(Data items)
((

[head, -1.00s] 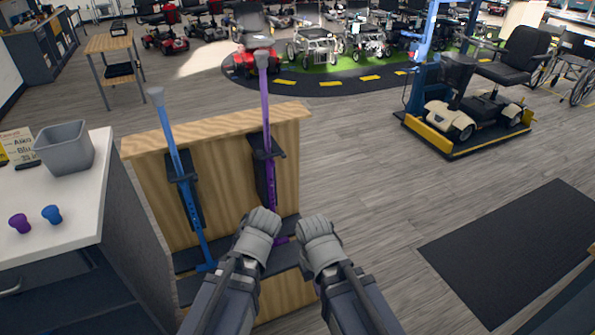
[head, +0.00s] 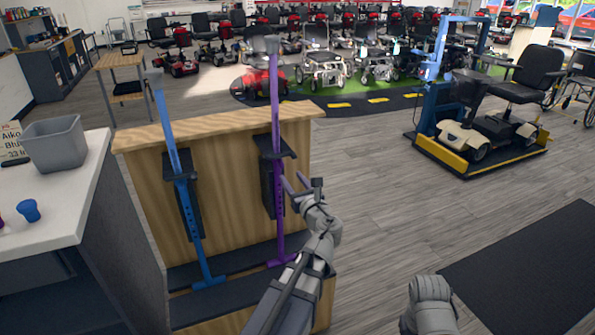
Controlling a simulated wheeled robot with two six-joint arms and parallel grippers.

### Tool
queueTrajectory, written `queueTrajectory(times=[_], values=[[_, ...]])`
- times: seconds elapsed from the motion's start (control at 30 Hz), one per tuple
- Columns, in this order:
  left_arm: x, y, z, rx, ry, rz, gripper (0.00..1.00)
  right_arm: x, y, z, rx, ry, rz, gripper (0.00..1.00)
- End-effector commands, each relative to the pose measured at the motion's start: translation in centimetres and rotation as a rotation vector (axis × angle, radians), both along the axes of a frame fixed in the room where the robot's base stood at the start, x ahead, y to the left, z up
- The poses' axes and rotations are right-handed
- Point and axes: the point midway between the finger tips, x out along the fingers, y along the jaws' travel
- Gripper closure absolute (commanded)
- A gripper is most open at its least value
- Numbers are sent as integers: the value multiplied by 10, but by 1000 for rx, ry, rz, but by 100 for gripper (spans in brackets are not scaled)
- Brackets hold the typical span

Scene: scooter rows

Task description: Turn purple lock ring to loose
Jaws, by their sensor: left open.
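A purple cane-like pole (head: 275,100) stands upright in a black bracket (head: 272,148) on the wooden stand (head: 225,215). Below the bracket its shaft shows a row of holes, and its foot rests on the dark lower shelf. A separate lock ring is too small to make out. My left gripper (head: 300,185) is open, with its fingers just to the right of the purple shaft, below the bracket. It looks empty; I cannot tell whether it touches the shaft. My right gripper (head: 430,300) is low at the right, away from the stand, its fingers not clearly seen.
A blue pole (head: 172,130) stands in the stand's left bracket. A white counter (head: 75,215) at the left holds a grey bin (head: 55,144) and a blue knob (head: 28,210). Open wooden floor lies right of the stand, with a dark mat (head: 540,265) and a scooter platform (head: 480,165) beyond.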

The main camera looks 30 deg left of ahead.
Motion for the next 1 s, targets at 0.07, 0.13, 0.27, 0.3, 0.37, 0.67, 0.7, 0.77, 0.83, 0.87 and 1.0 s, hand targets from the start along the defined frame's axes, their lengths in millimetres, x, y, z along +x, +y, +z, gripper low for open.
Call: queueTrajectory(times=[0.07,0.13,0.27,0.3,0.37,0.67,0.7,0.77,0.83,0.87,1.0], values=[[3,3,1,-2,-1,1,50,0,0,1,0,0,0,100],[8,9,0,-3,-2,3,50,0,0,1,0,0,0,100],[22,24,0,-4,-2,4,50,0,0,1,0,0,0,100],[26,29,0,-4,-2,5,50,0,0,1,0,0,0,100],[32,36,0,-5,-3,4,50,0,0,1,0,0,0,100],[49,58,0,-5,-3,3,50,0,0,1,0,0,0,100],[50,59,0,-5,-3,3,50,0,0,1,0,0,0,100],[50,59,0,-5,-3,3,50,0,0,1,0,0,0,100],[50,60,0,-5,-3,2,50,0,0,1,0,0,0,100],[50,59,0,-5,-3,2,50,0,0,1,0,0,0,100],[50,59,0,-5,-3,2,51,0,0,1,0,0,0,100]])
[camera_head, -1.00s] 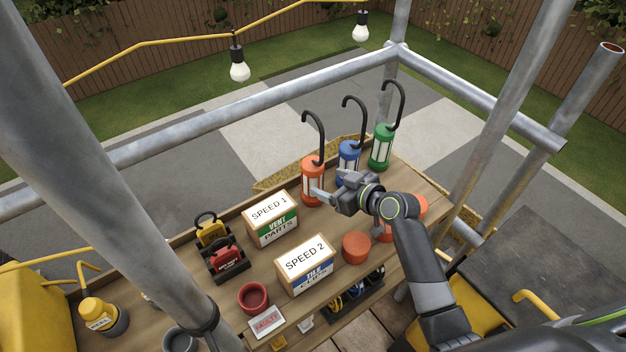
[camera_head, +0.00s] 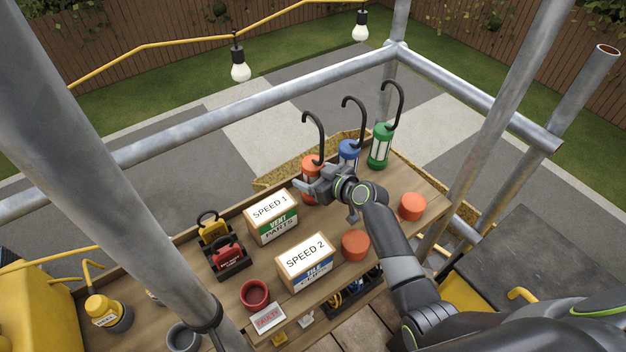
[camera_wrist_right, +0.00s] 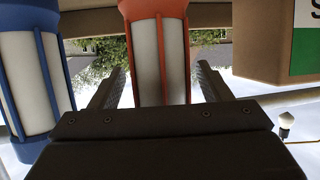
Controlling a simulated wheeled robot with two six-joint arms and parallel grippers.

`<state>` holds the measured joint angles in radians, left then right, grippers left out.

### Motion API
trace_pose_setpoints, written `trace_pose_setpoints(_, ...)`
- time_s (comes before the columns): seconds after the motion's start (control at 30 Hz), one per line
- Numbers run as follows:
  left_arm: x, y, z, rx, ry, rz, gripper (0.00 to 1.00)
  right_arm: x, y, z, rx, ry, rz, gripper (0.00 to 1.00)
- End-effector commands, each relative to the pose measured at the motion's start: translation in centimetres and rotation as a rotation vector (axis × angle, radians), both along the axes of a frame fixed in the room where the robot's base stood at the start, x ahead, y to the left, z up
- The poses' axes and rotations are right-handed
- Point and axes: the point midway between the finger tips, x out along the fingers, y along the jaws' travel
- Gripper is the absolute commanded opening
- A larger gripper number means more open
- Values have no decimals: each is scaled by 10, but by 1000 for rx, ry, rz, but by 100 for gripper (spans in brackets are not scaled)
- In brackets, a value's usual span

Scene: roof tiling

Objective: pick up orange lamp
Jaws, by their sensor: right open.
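The orange lamp (camera_head: 312,166) has a black hook on top and stands upright at the back edge of the wooden bench. My right gripper (camera_head: 307,190) is at the lamp, low on its body, and partly hides it in the head view. In the right wrist view the lamp (camera_wrist_right: 162,58) stands between the two open fingers of the right gripper (camera_wrist_right: 158,88), with a gap visible on the left side. My left gripper does not show.
The blue lamp (camera_head: 348,151) stands close beside the orange one, and the green lamp (camera_head: 381,146) is further right. The SPEED 1 box (camera_head: 271,218) is just left of the gripper. The SPEED 2 box (camera_head: 305,262) and orange round pieces (camera_head: 355,245) lie nearer.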

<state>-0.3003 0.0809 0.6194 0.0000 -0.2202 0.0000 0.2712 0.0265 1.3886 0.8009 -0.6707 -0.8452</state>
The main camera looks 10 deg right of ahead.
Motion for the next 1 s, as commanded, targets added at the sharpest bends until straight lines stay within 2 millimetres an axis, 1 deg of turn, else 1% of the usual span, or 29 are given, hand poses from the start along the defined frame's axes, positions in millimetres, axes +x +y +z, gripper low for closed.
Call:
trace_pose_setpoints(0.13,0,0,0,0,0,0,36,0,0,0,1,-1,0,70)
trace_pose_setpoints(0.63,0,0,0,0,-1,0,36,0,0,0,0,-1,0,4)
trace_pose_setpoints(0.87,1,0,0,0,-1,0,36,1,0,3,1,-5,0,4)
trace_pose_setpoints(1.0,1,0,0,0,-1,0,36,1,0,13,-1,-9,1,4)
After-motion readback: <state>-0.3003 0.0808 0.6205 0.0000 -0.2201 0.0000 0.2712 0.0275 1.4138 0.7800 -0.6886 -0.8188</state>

))

BRIEF:
Exclude the pictures and transcribe all of the entries exactly.

RESULT FOR THIS TASK:
[head, -1.00s] 
[head, +0.00s] 
Controlling a simulated wheeled robot with two six-joint arms and parallel grippers.

### Tool
queueTrajectory, written `queueTrajectory(times=[_], values=[[_, ...]])`
- times: seconds elapsed from the motion's start (control at 30 Hz), one per tuple
- Columns, in this order:
  left_arm: x, y, z, rx, ry, rz, gripper (0.00..1.00)
  right_arm: x, y, z, rx, ry, rz, gripper (0.00..1.00)
- End-effector commands, each relative to the pose measured at the motion's start: translation in centimetres and rotation as a rotation vector (axis × angle, radians), both along the axes of a frame fixed in the room where the robot's base stood at the start, x ahead, y to the left, z up
- The poses' axes and rotations are right-handed
- Point and axes: the point midway between the finger tips, x out along the fingers, y along the jaws' travel
- Gripper closure absolute (commanded)
- A gripper is most open at its least value
- Numbers are sent as integers: the value multiplied by 10, but by 1000 for rx, ry, rz, but by 100 for gripper (spans in brackets are not scaled)
- Brackets hold the typical span

Scene: scooter rows

Task description: Turn purple lock ring to loose
Jaws, by their sensor: left open.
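A purple cane-like pole (head: 275,100) stands upright in a black bracket (head: 272,148) on the wooden stand (head: 225,215). Below the bracket its shaft shows a row of holes, and its foot rests on the dark lower shelf. A separate lock ring is too small to make out. My left gripper (head: 300,185) is open, with its fingers just to the right of the purple shaft, below the bracket. It looks empty; I cannot tell whether it touches the shaft. My right gripper (head: 430,300) is low at the right, away from the stand, its fingers not clearly seen.
A blue pole (head: 172,130) stands in the stand's left bracket. A white counter (head: 75,215) at the left holds a grey bin (head: 55,144) and a blue knob (head: 28,210). Open wooden floor lies right of the stand, with a dark mat (head: 540,265) and a scooter platform (head: 480,165) beyond.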

The main camera looks 30 deg left of ahead.
Motion for the next 1 s, targets at 0.07, 0.13, 0.27, 0.3, 0.37, 0.67, 0.7, 0.77, 0.83, 0.87 and 1.0 s, hand targets from the start along the defined frame's axes, their lengths in millimetres, x, y, z along +x, +y, +z, gripper low for open.
Call: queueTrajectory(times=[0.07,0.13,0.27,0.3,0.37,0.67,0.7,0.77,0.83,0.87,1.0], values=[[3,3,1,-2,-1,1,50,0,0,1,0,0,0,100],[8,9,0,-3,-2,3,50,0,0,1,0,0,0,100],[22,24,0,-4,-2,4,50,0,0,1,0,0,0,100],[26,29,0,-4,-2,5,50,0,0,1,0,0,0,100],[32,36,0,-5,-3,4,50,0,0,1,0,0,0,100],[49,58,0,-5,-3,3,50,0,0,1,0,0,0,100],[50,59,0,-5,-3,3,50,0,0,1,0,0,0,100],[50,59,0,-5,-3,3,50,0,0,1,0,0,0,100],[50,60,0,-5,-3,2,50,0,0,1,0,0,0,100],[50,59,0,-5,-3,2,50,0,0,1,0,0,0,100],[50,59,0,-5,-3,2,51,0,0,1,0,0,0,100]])
[camera_head, -1.00s] 
[camera_head, +0.00s] 
[camera_wrist_right, +0.00s] 
Controlling a simulated wheeled robot with two six-joint arms and parallel grippers.

`<state>` holds the measured joint angles in radians, left then right, grippers left out.

### Motion API
trace_pose_setpoints, written `trace_pose_setpoints(_, ...)`
- time_s (comes before the columns): seconds after the motion's start (control at 30 Hz), one per line
- Numbers run as follows:
  left_arm: x, y, z, rx, ry, rz, gripper (0.00 to 1.00)
  right_arm: x, y, z, rx, ry, rz, gripper (0.00 to 1.00)
- End-effector commands, each relative to the pose measured at the motion's start: translation in centimetres and rotation as a rotation vector (axis × angle, radians), both along the axes of a frame fixed in the room where the robot's base stood at the start, x ahead, y to the left, z up
- The poses' axes and rotations are right-handed
- Point and axes: the point midway between the finger tips, x out along the fingers, y along the jaws' travel
- Gripper is the absolute commanded opening
- A larger gripper number means more open
- Values have no decimals: each is scaled by 10, but by 1000 for rx, ry, rz, but by 100 for gripper (spans in brackets are not scaled)
- In brackets, a value's usual span

Scene: roof tiling

Objective: pick up orange lamp
Jaws, by their sensor: right open.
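The orange lamp (camera_head: 312,166) has a black hook on top and stands upright at the back edge of the wooden bench. My right gripper (camera_head: 307,190) is at the lamp, low on its body, and partly hides it in the head view. In the right wrist view the lamp (camera_wrist_right: 162,58) stands between the two open fingers of the right gripper (camera_wrist_right: 158,88), with a gap visible on the left side. My left gripper does not show.
The blue lamp (camera_head: 348,151) stands close beside the orange one, and the green lamp (camera_head: 381,146) is further right. The SPEED 1 box (camera_head: 271,218) is just left of the gripper. The SPEED 2 box (camera_head: 305,262) and orange round pieces (camera_head: 355,245) lie nearer.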

<state>-0.3003 0.0809 0.6194 0.0000 -0.2202 0.0000 0.2712 0.0265 1.3886 0.8009 -0.6707 -0.8452</state>
The main camera looks 10 deg right of ahead.
Motion for the next 1 s, as commanded, targets added at the sharpest bends until straight lines stay within 2 millimetres an axis, 1 deg of turn, else 1% of the usual span, or 29 are given, hand poses from the start along the defined frame's axes, positions in millimetres, axes +x +y +z, gripper low for closed.
Call:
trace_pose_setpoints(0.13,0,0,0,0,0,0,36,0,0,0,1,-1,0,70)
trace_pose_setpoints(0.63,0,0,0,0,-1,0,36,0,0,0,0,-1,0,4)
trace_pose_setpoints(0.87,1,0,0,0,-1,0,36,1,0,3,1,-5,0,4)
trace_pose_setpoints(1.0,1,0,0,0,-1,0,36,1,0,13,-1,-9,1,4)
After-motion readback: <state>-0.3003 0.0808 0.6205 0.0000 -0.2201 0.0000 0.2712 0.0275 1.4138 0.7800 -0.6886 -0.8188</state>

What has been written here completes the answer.